An Embassy Suites hotel in Irvine, Calif. has been found guilty this week of denying required paid rest breaks to seven of its workers, and has been ordered by the state to pay each of them about $5,000.
Leigh Shelton, Communications Director for Unite Here, told the People’s World that many of the workers at the hotel had filed complaints with the state of California in August of 2010. The full time workers were not getting all the paid breaks they were entitled to under California law; a thirty minute lunch break and two additional ten minute breaks per day. The law says that when an employer denies a worker a ten-minute paid rest break, the employer must pay the worker an hour in wages.
To dramatize their complaints, the workers walked off the job for 24 hours last August. The job action was particularly significant, Shelton said, because it was carried out by workers who did not have the protection of union membership. They had, however, reached out to Unite Here for its advice and assistance, she said.
One of the initial problems, Shelton elaborated, was that “the company piles on work, and workers don’t have time to take breaks.

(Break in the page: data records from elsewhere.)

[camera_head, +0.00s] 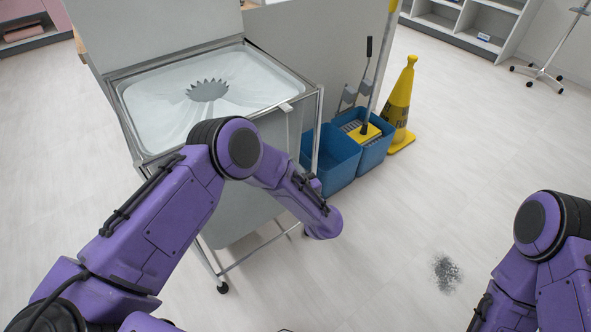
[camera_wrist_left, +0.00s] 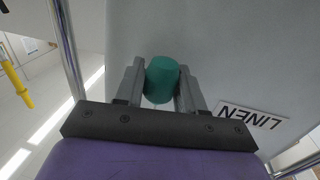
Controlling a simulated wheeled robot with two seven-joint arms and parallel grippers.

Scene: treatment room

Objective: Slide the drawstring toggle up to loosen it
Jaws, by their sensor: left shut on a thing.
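In the left wrist view, a green rounded toggle (camera_wrist_left: 162,79) sits between the two grey fingers of my left gripper (camera_wrist_left: 160,88), which is shut on it. Behind it is the grey face of the linen hamper (camera_wrist_left: 225,50), with a white LINEN label (camera_wrist_left: 249,118) at the right. In the head view the hamper (camera_head: 140,118) stands at the centre left, a pale bag with a gathered opening (camera_head: 208,90) in its top frame. My left forearm hides the left gripper and toggle there. My right gripper is out of view; only part of the right arm shows at the right edge.
A blue two-part mop bucket (camera_head: 331,160) with a mop stands right of the hamper. A yellow floor sign (camera_head: 401,100) is behind it. A dark speckled patch (camera_head: 446,272) lies on the floor. The floor at the right is mostly clear.

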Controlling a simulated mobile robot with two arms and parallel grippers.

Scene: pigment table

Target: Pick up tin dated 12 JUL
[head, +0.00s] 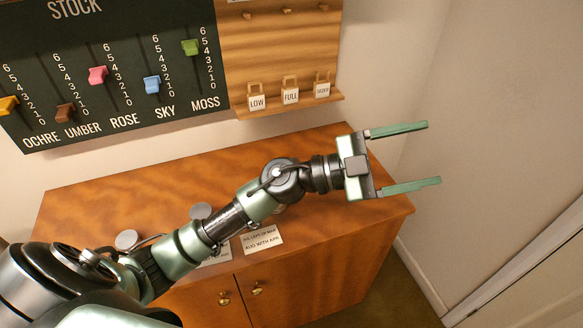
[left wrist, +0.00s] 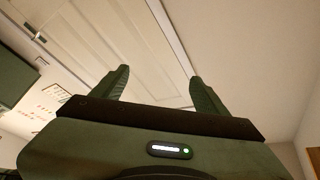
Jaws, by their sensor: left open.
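Two round grey lids, which look like tins, show on the wooden cabinet top beside my left arm: one at the left (head: 126,239) and one further right (head: 201,210). My arm partly hides them. I can read no date on either, so I cannot tell which is the tin dated 12 JUL. My left gripper (head: 434,153) is open and empty, beyond the cabinet's right end and well to the right of the lids. In the left wrist view its two fingers (left wrist: 157,80) stand apart with nothing between them. My right gripper is not in view.
The cabinet top (head: 330,160) is bare toward its back right. A card (head: 262,240) reading "JUL LEFT OF MAR, AUG WITH APR" lies at its front edge. A stock board (head: 120,60) with coloured sliders and a peg board (head: 280,50) with tags hang behind. A door (left wrist: 110,40) shows in the wrist view.

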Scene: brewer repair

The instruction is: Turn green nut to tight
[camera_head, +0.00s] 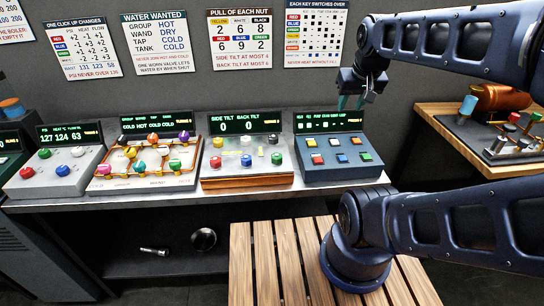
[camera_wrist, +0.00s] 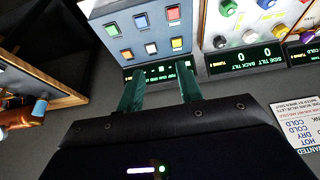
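The green nut (camera_head: 277,158) is at the lower right of the tilt panel (camera_head: 246,183), a grey box with several coloured nuts. Its display (camera_head: 245,122) reads side tilt 0 and back tilt 0. In the wrist view the green nut (camera_wrist: 228,7) shows near the top edge, right of the fingers. My gripper (camera_head: 352,103) is raised in front of the wall, above the blue switch box and to the right of the tilt panel. In the wrist view its two green fingers (camera_wrist: 158,92) are apart with nothing between them. It touches no nut.
The blue switch box (camera_head: 340,172) stands right of the tilt panel. A box with pipes and coloured knobs (camera_head: 146,181) stands to its left. A wooden side table (camera_head: 440,125) holds an orange cylinder. Wall posters hang behind, one listing the pull of each nut (camera_head: 240,38).

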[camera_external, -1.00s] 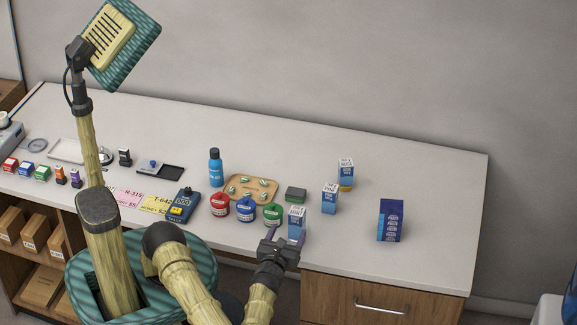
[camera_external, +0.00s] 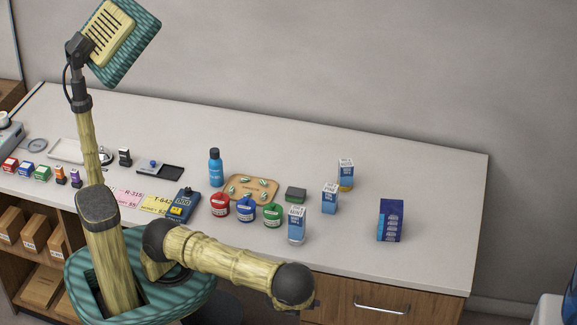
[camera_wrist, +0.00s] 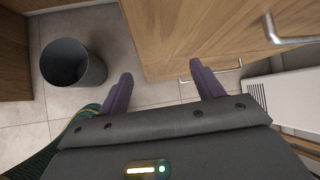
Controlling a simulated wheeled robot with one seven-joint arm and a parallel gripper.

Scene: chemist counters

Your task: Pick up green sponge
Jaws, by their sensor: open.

“All of the workers filed complaints,” she continued. “Forty three workers in total.” In a formal hearing, of those 43 people, she remarked, “Only seven workers’ cases were heard so far for owed back pay. The rest of them still have to fight for it.”
Each of the seven workers received around $5,000 in back pay. As for the remainder of workers who filed complaints, they will testify before a California Labor Department hearing officer in the months to come.
Shelton noted, “This was very promising – a huge victory.”
Maribel Duarte, a housekeeper who has worked at Embassy Suites for 16 years, commented, “I only earn $10.02 per hour, so this extra money will help me make ends meet. But more importantly, we showed Embassy Suites that it is not above the law. We have rights, and the managers must respect them.”
Shelton said that the next priority for workers at the hotel is to win representation for Unite Here as their union. “The fight for this started about a year ago,” she said.
Rachele Smith, who has worked the front desk at the hotel for three years, supports the union organizing drive. She worries, however, that the company won’t remain neutral during the drive.
“All we are asking for is a fair process,” said Smith. Hotels have a history of harassing employees who try to form unions, with some going as far as firing union organizers. Others hire consultants to devise anti-union campaigns and force workers to attend anti-union meetings, under pain of job loss.
Only a few weeks ago, Smith said, the old problem of being denied break time cropped up again. “Our front office manager is currently on vacation. Yesterday morning, the general manager was inaccessible to us.” Basically, “there was no accessible manager, and it makes it extremely difficult; my coworker and I, we didn’t even know if we’d be able to take a lunch break.”
Breaks and required pay for those breaks are not the only issues that workers are talking about. They say that one of the major reasons they need a union is that they are being grossly underpaid.
“This is an extremely successful hotel,” said Smith, with “a convenient location and all. And yet, we’re still below any sort of living wage.”
Shelton says that, after winning the back pay, and in addition to the issue of wages, employees are anxious to address overall working conditions, including the company’s failure to hire enough people to do the required jobs and increasingly heavy work loads.
Workers are pleased about the back pay, said Shelton but want also to send a message to the company that says, “You can’t walk all over us.”
Ana Maria Trevino, a housekeeper commented, “I feel vindicated. Because of so much work, we rarely got to take breaks. It was just another way for the hotel managers to take advantage of us and maximize profits at our expense. I’m proud that we stood up, fought back, and won.”
As for Shelton and Unite Here, the fight continues: She said that at the Disneyland Resort hotel, for example, workers have, for years, dealt with low wages as a tradeoff for health insurance coverage for their children.
Now, Disney is demanding that its workers handle the health care costs – which total $500 a month – themselves. For those who make little more than $8 per hour, this will surely break workers trying to support their families.
“It’s been a really long, difficult fight with Disney and we’re still fighting it very fiercely,” she said.